On his election in May last year Mr Sarkozy sketched his vision for creating prosperity along the arc from Morocco to Turkey, solving the Middle East conflict along with it. It would “end all hatreds to make way for a great dream of peace and a great dream of civilisation”, Mr Sarkozy said. A union of equals would ease the tension between north and south, and the pressure of illegal immigration and religious fundamentalism, he said.
Since then the vision has fallen foul of old rivalries and Mr Sarkozy has been forced to trim his project to a handful of initial projects for cleaning the Mediterranean, harnessing solar power and co-ordinating disaster relief. Controversial issues such as immigration, the Middle East peace process and trade rules were not on the table.
Mr Sarkozy upset all sides at first. The Arab nations were not keen on sharing the table with Israel. He infuriated Angela Merkel, the German Chancellor, by presenting the union as a French-led, EU-financed scheme that would include only Mediterranean nations. After she threatened to sabotage the French EU presidency he gave way last March, putting it under the auspices of the existing but moribund EU Barcelona process for the Mediterranean. This soothed the Spanish, who were displeased by what appeared to be a French grab for their project.

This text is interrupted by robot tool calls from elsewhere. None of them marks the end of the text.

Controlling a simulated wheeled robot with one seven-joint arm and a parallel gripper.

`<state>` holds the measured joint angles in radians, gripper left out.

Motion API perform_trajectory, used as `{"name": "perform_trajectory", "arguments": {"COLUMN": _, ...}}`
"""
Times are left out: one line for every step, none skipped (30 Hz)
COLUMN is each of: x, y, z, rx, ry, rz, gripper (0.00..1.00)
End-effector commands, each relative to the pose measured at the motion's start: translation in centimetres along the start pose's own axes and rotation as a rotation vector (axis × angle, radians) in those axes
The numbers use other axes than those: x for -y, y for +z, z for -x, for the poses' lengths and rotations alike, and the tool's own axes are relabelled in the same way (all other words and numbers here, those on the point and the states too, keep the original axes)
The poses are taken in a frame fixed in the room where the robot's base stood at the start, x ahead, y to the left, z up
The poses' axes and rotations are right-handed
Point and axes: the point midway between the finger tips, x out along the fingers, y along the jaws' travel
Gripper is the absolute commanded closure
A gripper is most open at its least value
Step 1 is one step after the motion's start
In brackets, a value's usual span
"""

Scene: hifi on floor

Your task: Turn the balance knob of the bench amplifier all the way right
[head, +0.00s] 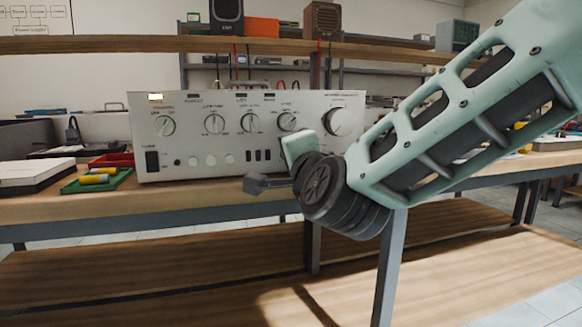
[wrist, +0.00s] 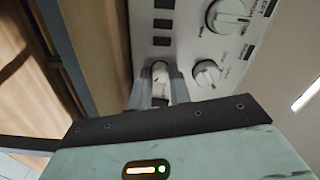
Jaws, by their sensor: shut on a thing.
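The bench amplifier (head: 240,175) stands on the bench, its silver front panel with knobs and black buttons facing me. My gripper (wrist: 160,88) is at the panel's lower row. In the wrist view its two fingers are shut on a small pale knob (wrist: 160,69), in line with several black buttons (wrist: 162,40). Two round knobs, a smaller one (wrist: 206,74) and a larger one (wrist: 228,15), sit clear of the fingers. The labels are too small to read, so I cannot tell which knob is the balance knob. In the head view my wrist hides the fingers and held knob.
A green tray (head: 118,183) with yellow items and a red tray (head: 112,160) lie left of the amplifier. A wooden shelf (head: 150,44) runs above it. The bench's front edge (head: 160,212) passes under my wrist.

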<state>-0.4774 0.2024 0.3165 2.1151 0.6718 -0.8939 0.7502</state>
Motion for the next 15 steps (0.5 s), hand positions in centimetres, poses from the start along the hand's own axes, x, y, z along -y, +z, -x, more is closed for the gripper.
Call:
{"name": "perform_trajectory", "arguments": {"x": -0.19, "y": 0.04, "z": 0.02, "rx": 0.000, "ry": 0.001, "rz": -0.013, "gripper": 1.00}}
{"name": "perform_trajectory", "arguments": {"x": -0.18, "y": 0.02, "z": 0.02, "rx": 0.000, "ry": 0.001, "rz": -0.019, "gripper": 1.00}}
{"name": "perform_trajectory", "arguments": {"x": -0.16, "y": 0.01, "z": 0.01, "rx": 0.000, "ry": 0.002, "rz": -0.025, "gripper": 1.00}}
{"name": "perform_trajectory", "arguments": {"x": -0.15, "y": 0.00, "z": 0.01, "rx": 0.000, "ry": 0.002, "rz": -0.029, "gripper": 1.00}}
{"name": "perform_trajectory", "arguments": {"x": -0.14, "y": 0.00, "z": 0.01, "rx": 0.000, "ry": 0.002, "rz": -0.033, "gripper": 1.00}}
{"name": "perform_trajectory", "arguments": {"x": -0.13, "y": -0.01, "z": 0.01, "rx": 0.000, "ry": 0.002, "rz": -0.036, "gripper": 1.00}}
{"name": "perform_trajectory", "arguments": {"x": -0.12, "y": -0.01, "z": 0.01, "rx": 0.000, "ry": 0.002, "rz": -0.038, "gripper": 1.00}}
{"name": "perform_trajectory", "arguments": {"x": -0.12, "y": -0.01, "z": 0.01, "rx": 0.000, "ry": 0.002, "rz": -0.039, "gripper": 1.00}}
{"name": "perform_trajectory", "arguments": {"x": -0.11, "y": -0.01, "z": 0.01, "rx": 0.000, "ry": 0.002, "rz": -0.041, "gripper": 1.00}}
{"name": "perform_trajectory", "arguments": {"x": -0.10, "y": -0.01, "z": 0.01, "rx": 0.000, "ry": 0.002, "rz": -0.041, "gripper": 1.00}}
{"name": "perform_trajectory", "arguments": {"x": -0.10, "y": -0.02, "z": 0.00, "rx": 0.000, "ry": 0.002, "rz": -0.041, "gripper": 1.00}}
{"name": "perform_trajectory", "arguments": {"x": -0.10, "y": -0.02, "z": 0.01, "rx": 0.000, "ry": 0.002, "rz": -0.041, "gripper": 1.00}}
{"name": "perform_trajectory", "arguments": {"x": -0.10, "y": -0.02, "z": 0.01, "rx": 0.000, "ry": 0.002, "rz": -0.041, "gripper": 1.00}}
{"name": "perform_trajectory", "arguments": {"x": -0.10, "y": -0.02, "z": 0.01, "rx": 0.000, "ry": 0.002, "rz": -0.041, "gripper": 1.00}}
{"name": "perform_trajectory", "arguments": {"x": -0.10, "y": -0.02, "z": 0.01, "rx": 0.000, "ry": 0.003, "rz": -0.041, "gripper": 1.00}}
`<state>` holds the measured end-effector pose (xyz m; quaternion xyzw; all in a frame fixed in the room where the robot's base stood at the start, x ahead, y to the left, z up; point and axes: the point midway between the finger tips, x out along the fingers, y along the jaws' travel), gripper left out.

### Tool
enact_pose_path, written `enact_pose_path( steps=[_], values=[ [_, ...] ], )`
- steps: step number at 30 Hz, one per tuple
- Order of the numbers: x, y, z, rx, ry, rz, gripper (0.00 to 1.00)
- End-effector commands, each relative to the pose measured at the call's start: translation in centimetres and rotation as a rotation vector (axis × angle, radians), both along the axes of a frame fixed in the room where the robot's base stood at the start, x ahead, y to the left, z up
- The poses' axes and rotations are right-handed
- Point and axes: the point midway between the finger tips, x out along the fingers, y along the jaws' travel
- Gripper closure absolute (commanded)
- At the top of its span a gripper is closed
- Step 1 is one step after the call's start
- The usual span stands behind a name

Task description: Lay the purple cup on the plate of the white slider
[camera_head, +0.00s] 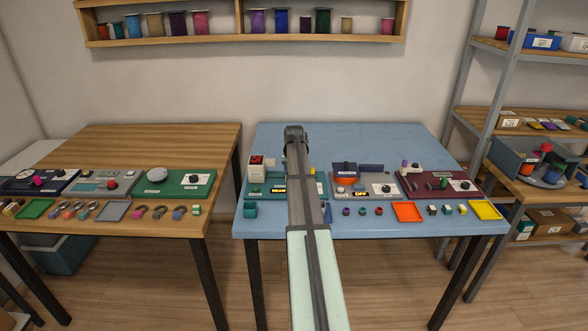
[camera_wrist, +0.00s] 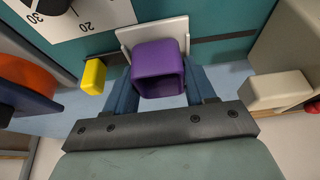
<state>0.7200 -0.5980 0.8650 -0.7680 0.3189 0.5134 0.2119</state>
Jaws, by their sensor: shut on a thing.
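The purple cup (camera_wrist: 158,68) sits between the two fingers of my gripper (camera_wrist: 160,85) in the wrist view, and the gripper is shut on it. A white plate (camera_wrist: 150,31), likely that of the white slider, lies just behind the cup against the teal panel (camera_wrist: 125,60). The cup overlaps the plate in the picture; I cannot tell if they touch. In the head view my arm hides the gripper, the cup and the plate, over the teal device (camera_head: 262,189) on the blue table.
A yellow block (camera_wrist: 94,76) is left of the cup in the wrist view, and a pale block (camera_wrist: 275,90) is to the right. In the head view, a white box with a red top (camera_head: 257,168) and an orange-and-blue device (camera_head: 344,174) flank my arm. Small parts line the table front.

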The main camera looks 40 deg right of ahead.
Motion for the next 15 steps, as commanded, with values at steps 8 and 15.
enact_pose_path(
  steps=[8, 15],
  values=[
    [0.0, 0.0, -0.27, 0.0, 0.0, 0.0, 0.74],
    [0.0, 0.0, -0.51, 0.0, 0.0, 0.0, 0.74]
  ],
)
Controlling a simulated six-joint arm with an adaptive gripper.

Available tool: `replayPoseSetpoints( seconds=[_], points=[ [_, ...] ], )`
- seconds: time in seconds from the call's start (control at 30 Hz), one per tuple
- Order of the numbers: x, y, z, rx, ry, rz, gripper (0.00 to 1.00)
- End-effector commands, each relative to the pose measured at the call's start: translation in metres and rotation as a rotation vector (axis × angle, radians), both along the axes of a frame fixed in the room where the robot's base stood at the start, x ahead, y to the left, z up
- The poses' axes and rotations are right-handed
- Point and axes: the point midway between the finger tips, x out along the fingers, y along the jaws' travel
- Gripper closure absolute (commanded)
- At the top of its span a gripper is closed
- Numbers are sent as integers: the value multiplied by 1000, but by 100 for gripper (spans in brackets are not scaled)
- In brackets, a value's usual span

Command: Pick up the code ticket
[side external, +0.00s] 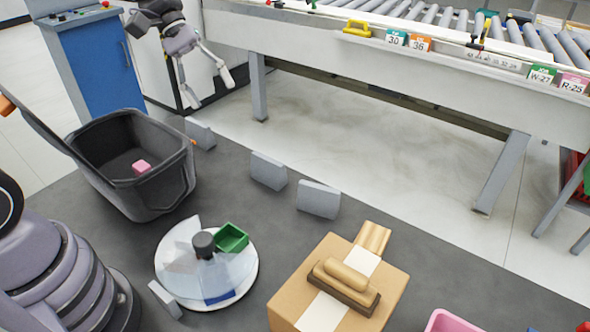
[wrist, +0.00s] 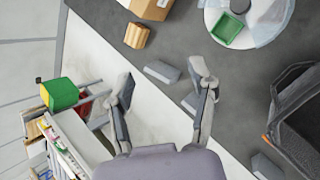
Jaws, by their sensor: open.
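Several number cards are fixed along the front rail of the roller conveyor in the side external view: a teal card marked 30 (side external: 396,38), an orange card marked 36 (side external: 420,43), a green card marked W-27 (side external: 541,74) and a pink card marked R-25 (side external: 574,83). I cannot tell which, if any, is the code ticket. My gripper (side external: 208,88) is open and empty, left of the conveyor's end and well apart from the cards. In the wrist view my gripper (wrist: 162,78) is spread over floor and the dark mat's edge.
The roller conveyor (side external: 400,70) spans the top right. On the dark mat are a black bin (side external: 170,195) holding a pink block, a round white plate (side external: 245,290) with a green tray (side external: 232,238), a cardboard box (side external: 390,290) and several grey blocks (side external: 318,199). A blue cabinet (side external: 97,65) stands top left.

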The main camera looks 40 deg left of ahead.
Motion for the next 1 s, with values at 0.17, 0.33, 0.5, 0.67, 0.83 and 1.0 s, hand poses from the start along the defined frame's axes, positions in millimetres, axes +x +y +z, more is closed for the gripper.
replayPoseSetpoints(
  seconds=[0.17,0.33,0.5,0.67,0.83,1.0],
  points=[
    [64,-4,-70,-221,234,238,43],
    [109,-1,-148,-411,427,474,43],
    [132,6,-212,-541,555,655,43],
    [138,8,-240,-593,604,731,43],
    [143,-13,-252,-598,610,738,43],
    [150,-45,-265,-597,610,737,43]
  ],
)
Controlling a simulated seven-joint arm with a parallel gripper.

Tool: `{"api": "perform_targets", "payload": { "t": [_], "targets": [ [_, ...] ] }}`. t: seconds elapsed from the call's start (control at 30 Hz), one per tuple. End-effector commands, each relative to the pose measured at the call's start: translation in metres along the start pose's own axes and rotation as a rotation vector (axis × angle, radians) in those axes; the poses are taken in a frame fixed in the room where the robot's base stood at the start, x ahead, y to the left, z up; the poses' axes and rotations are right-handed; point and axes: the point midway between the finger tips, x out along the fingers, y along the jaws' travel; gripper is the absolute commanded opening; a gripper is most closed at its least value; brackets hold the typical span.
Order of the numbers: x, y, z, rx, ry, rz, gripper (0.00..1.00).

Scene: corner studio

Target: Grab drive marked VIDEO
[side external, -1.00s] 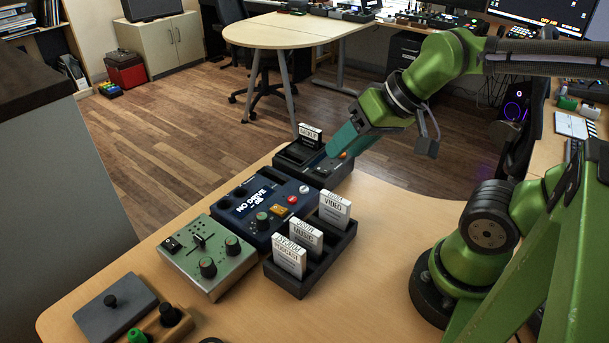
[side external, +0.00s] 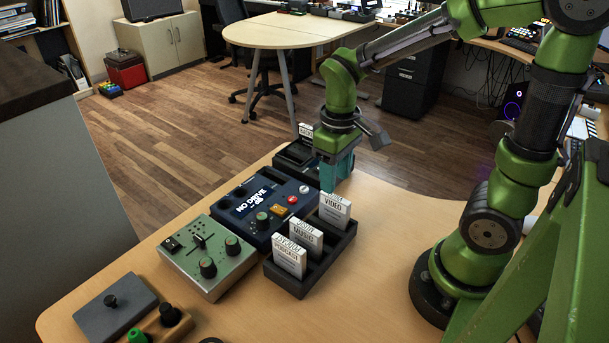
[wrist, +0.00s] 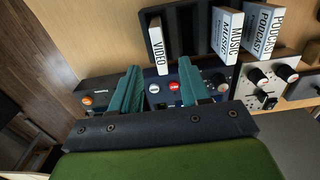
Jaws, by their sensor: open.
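The white drive marked VIDEO (side external: 334,209) stands upright in the far end slot of a black rack (side external: 318,272). In the wrist view the VIDEO drive (wrist: 158,46) is ahead of the fingers, apart from them. My gripper (side external: 336,176) points down just behind the rack's far end. In the wrist view its two teal fingers (wrist: 158,88) are spread with nothing between them. Drives marked MUSIC (side external: 305,237) and PODCAST (side external: 289,256) stand in the same rack.
A blue box reading NO DRIVE (side external: 262,208) lies beside the rack. A green control box (side external: 207,258) is left of it. A dark dock (side external: 293,158) holding another white-labelled drive stands behind, partly hidden by my gripper. The table right of the rack is clear.

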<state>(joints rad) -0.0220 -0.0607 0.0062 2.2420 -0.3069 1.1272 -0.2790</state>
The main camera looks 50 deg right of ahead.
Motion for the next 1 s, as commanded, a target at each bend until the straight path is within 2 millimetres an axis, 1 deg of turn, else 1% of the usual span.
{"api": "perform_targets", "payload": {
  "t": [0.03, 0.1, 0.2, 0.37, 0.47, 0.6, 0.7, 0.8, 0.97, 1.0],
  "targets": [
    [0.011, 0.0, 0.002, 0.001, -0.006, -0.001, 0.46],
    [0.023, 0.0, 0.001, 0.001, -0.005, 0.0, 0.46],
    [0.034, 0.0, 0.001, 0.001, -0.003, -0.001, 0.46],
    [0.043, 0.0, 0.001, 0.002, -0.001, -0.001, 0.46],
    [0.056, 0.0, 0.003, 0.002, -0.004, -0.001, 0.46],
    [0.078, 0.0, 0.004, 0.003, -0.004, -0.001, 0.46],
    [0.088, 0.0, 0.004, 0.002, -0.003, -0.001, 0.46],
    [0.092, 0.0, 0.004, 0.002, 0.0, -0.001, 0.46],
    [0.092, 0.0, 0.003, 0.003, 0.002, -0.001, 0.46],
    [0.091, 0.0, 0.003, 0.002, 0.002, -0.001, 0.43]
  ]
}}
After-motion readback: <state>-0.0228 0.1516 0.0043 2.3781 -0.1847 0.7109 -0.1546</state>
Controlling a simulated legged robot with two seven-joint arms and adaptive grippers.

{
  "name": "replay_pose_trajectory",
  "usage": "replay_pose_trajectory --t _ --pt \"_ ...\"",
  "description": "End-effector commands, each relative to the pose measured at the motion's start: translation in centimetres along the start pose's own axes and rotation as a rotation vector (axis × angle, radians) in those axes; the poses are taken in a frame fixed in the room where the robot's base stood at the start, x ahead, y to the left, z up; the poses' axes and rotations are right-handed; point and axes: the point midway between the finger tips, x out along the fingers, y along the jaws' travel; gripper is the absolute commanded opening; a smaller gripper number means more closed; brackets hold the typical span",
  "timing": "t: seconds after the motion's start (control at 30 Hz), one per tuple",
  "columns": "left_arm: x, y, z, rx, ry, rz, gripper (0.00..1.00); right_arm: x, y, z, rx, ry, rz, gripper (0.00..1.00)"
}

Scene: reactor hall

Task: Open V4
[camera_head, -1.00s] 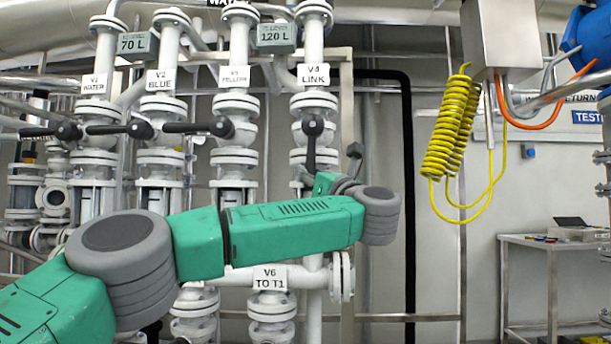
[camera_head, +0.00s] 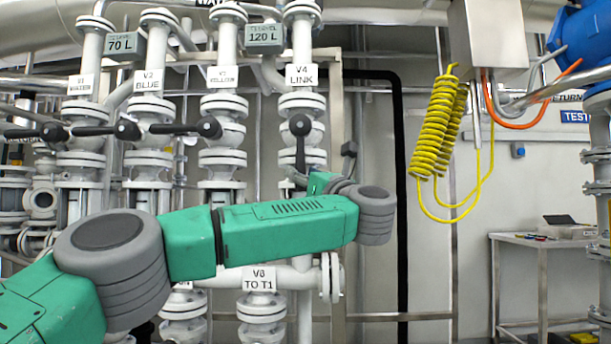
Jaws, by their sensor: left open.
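The V4 valve (camera_head: 300,102) is a white flanged valve on a vertical pipe, under the sign "V4 LINK" (camera_head: 299,75). Its black lever handle (camera_head: 300,148) hangs straight down from the round hub. My left arm comes in from the left, in green and grey, and bends back toward the pipes at its grey joint. My left gripper (camera_head: 298,178) is by the lower end of the V4 handle, mostly hidden behind my own arm. It is open; whether it touches the handle I cannot tell. My right gripper is out of view.
The V1, V2 and V3 valves stand to the left, with black handles (camera_head: 185,128) lying level. A V6 pipe label (camera_head: 259,279) is below my arm. A yellow coiled hose (camera_head: 436,125) hangs at right. A table (camera_head: 540,240) stands far right, with open floor space before it.

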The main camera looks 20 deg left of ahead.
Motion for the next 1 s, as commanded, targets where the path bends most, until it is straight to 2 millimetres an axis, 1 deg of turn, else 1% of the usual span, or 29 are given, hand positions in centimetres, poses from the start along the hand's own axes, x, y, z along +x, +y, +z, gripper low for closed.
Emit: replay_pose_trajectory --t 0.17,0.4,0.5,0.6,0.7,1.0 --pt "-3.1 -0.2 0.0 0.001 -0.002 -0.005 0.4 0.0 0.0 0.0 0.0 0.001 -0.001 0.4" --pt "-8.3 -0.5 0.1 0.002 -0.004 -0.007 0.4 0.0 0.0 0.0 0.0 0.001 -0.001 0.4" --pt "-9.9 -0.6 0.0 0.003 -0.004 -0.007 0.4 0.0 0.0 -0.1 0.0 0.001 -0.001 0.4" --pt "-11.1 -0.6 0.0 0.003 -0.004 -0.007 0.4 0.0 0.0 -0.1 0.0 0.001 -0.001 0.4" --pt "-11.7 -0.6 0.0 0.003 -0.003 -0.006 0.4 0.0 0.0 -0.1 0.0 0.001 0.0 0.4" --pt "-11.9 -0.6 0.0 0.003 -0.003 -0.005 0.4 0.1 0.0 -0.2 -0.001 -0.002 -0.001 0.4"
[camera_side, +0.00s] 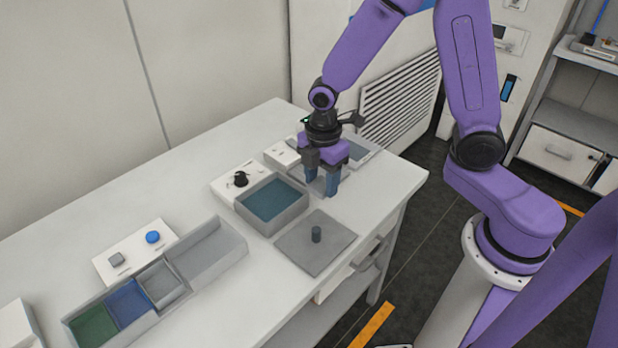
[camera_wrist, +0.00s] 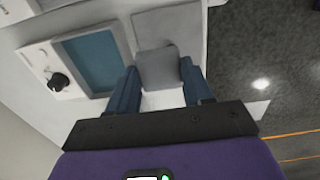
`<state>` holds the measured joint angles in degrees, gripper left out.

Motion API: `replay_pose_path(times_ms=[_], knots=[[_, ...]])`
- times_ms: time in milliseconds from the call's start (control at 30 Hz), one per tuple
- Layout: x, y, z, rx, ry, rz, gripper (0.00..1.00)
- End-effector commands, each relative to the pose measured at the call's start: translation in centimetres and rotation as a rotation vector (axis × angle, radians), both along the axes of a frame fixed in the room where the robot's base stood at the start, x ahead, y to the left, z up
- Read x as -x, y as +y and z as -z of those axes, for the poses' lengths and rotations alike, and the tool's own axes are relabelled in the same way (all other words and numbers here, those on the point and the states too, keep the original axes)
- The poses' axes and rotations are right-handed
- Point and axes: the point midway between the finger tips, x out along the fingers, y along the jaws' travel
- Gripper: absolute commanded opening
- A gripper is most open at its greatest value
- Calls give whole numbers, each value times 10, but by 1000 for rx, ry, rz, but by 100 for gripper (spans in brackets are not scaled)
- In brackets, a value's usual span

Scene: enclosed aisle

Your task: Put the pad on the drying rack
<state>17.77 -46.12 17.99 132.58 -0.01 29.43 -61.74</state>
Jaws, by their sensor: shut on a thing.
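The pad is a small grey square (camera_wrist: 158,70) between the two fingers of my gripper (camera_wrist: 162,88) in the wrist view. My gripper (camera_side: 322,186) is shut on it, with the blue fingers pointing down over the right part of the white table. In the side view, the pad (camera_side: 319,182) is partly hidden by the fingers. I cannot tell whether it touches the table. No part is clearly marked as the drying rack.
A grey basin with a blue inside (camera_side: 270,200) stands left of the gripper, beside a panel with a black knob (camera_side: 240,179). A tray with several compartments (camera_side: 209,253) and a button panel (camera_side: 135,253) are further left. A flat panel (camera_side: 358,149) lies behind the gripper.

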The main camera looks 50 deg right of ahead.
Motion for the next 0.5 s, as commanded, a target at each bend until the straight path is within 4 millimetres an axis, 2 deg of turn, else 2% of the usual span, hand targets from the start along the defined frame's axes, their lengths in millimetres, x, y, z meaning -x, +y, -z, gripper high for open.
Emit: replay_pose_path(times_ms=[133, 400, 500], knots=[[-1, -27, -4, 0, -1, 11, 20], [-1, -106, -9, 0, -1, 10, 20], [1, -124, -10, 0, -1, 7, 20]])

Turkey suspected the scheme as a Sarkozy wheeze for thwarting its EU membership and Algeria, the former French colony that fought an independence war, also took a dim view. Intense lobbying finally convinced everyone except Colonel Muammar Gaddafi of Libya and King Abdullah II of Jordan to attend the three-hour meeting and Paris festivities.
The King said that he was on holiday but Colonel Gaddafi poured scorn on the enterprise as an insulting, imperialist plot. Mr Sarkozy sent one of his top advisers to Tripoli last month to try to change Colonel Gaddafi’s mind, but he failed. “This project is doomed to fail,” Colonel Gaddafi said on Wednesday. “It will fuel terrorist acts from Islamist groups who consider it a new crusade project.”
France is presenting the union as an advance from the Barcelona process because it recruits the southern and eastern shore nations as a partnership. The enterprise will have co-presidents, starting with Hosni Mubarak of Egypt and Mr Sarkozy for the EU. Egypt only agreed to attend after securing a promise of the co-presidency. The French President wants to remain as co-president after the French EU presidency lapses in December but the European Commission does not agree.
Opponents of the heavy-handed regime of President Ben Ali of Tunisia were annoyed that Mr Sarkozy had offered to put the union’s small secretariat in Tunis.
Despite the bumpy path to the “Club Med” the Élysée Palace has depicted it as a much-needed impetus to tackle mutual problems. With their young population and big energy resources, the southern and eastern Mediterranean countries are ripe for a new framework for European investment and mutual trade, they say. Former French colonies in North Africa said that they were waiting to see action from Mr Sarkozy. One of their first demands is more free access to European markets for food products — something that France opposes vehemently.